And still, people keep reading.

And I see that issues of judicial misconduct and misconduct of politically connected attorneys picks up speed in the media and, especially in the social media.

So, I am proud to be the contributing member of the corps of at-home journalists who are brave enough to raise issues that the "regular" press is afraid to touch.

I am proud to make a difference, at least to the point of showing to people that not all attorneys are greedy cowards who are afraid to protect their clients' rights and afraid to challenge judicial misconduct that, unfortunately, permeates the U.S. "justice" system.

Thank you for reading and I assure you that I will keep going and will keep raising these issues.

Thursday, March 12, 2015

Attorneys and litigants appearing in front of Jonathan Follender, judge in the Town of Denning court, Ulster County - beware of this judge's views that he is above the law and that constitutional rights of litigants are, in fact, "constitutional" rights


I have written on this blog about attorney Jonathan Follender (who is at the same time a judge in the Town of Denning court in Ulster County) who is the author of the following arguments (for which he never was sanctioned by any court):

  • loss of consortium of a dog, a non-existing cause of action in New York (compare what "loss of consortium" is);
  • death of a corporation (Mr. Follender filed a motion for substitution of the wife of his client due to his client's death in a case where his client was a corporation - and the presiding judge Eugene Peckham of Binghamton, now retired and partner to Levine, Gouldin and Thomson LLP, reviewed and granted the motion!);
  • frivolous default (a non-appearance in a civil action may never be considered as frivolous conduct);
  • frivolous deprivation of the court of SUBJECT MATTER jurisdiction through "untimely" satisfaction of money judgment - after the same Mr. Follender had me sanctioned in a related case for delaying satisfaction of the same money judgment.
The last one bears specific attention - Mr. Follender claimed, in a case where I never appeared as an attorney, that my alleged influence in satisfaction of money judgment that was "too fast" for his client to grab the home of two people on a homestead sale petition frivolously caused the LOSS OF JURISDICTION by the court.

So, Mr.

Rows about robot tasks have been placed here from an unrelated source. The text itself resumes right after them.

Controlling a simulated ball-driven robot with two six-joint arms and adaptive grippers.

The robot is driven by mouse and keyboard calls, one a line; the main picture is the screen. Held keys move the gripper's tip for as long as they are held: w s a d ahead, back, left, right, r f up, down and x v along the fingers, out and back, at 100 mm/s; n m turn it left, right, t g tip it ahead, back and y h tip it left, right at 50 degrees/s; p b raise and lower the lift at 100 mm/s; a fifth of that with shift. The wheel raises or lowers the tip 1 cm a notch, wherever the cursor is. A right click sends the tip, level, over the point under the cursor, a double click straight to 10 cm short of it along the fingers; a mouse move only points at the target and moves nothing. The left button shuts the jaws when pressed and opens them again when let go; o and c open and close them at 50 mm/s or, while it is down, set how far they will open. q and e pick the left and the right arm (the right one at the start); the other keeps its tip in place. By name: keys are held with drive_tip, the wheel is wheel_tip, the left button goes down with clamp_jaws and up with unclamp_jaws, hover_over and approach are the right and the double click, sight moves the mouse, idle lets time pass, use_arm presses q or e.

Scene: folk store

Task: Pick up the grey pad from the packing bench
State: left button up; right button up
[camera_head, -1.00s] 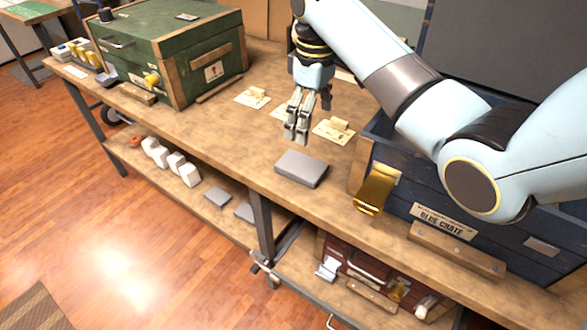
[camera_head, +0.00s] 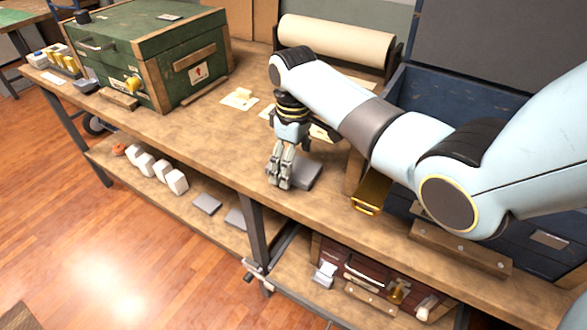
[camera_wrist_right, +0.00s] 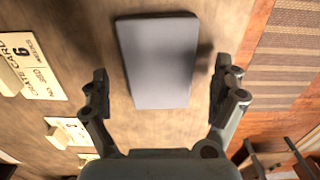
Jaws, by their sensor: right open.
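The grey pad (camera_head: 305,174) lies flat on the wooden packing bench (camera_head: 215,140), near its front edge and left of the blue crate. My right gripper (camera_head: 279,182) is above the bench at the pad's left side in the head view and hides part of it. In the right wrist view the pad (camera_wrist_right: 158,62) shows whole, ahead of and between the two spread fingers of my right gripper (camera_wrist_right: 161,88). The fingers are open and empty, and I see no contact with the pad. My left gripper is out of view.
A green chest (camera_head: 150,50) stands at the bench's left. A blue crate (camera_head: 440,105) with a brass latch (camera_head: 370,192) stands right of the pad. A paper roll (camera_head: 335,42) and cards (camera_head: 240,98) lie behind. More grey pads (camera_head: 207,203) and white blocks (camera_head: 160,171) are on the lower shelf.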

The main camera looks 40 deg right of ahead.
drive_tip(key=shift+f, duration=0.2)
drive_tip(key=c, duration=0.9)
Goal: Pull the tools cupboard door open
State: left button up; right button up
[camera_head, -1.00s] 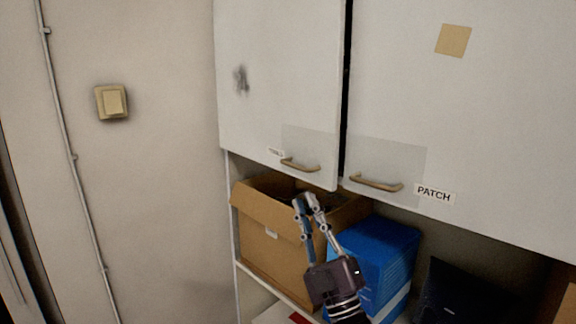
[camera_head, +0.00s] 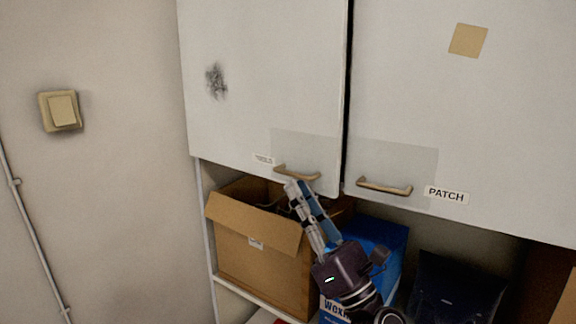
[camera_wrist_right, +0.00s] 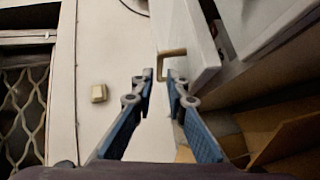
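My right gripper (camera_head: 299,188) is just below this handle in the head view, fingers pointing up. In the right wrist view, the fingers (camera_wrist_right: 158,84) are open and empty. The handle (camera_wrist_right: 173,52) is just beyond the tips, nearer the right finger. Contact cannot be told. My left gripper is not in view.
The right door (camera_head: 470,120) has a "PATCH" label and its own handle (camera_head: 384,187). Below the doors are an open cardboard box (camera_head: 262,262), a blue box (camera_head: 385,238) and a dark object (camera_head: 455,290). The wall with a light switch (camera_head: 62,110) is left.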

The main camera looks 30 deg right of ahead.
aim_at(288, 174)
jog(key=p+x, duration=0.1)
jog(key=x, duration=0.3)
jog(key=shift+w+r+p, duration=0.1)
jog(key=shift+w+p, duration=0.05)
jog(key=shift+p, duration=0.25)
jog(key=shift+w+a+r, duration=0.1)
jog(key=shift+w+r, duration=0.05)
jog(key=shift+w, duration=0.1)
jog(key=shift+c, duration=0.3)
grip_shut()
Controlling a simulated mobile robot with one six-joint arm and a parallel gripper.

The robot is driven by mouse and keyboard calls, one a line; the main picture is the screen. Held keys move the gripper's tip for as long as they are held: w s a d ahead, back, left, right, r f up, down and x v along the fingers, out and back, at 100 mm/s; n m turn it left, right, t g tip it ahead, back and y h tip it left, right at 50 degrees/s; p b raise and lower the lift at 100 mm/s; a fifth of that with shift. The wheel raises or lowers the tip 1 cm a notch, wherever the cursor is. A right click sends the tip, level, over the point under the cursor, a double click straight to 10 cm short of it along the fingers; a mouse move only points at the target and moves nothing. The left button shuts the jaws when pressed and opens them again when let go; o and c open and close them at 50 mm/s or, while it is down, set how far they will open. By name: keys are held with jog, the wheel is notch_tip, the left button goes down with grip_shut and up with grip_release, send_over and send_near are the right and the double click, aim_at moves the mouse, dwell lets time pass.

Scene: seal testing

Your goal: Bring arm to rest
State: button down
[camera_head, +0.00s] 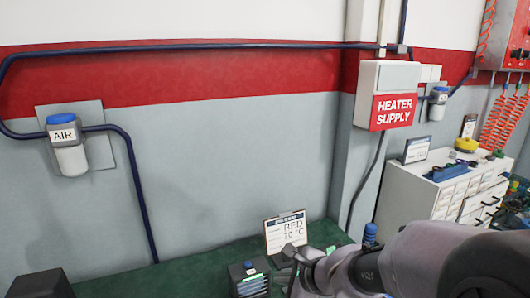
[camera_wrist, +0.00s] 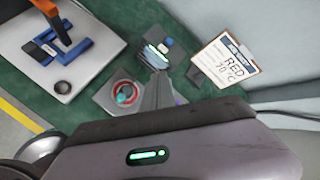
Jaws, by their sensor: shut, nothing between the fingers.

Follender, at the time of making these arguments, fully realized that he was making them to the court that has lost jurisdiction.

Yet, that did not prevent either Mr. Follender to proceed before the court that has lost jurisdiction, nor Judge Becker from presiding over the case where he lost jurisdiction and making decisions in that case.

Several days ago I received yet another masterpiece from Mr. Follender that got me worried as to his fitness as a judge, so here is what he claimed against me after I finally sued him for defamation, fraud and fraud upon the court for falsely running his mouth against me in a case where I never appeared as an attorney of record.

Mr. Follender claimed that:

(1) my constitutional rights  are actually "constitutional" rights, in quotes;

(2) I must be punished for criticizing the judiciary for well documented misconduct for making "unsubstantiated claim of misconduct" in violation of attorney rules.

Apparently, Jonathan Follender, as attorney and judge, is not aware of the federal pre-emption doctrine under which federal law trumps inconsistent state law on issues of the U.S. Constitution, and where my statements were within the core political speech protected by the 1st Amendment.

Jonathan Follender asked to punish me for criticizing judges by

(1) sanctions;
(2) paying his legal fees and
(3) imposing on me an anti-filing injunction for trying to prove to the court that Judge Tormey punished me illegally and unconstitutionally without reviewing the record and while treating as one two different underlying court cases, one where I was an attorney of record and the other where I wasn't and where Mr. Follender defamed me.

Mr. Follender asked the court to punish me for untimely filing of the record while I came to the court on my deadline bringing BOXES of that record and faced closed doors because the court chose to close its doors due to election day, even though it was not a national holiday.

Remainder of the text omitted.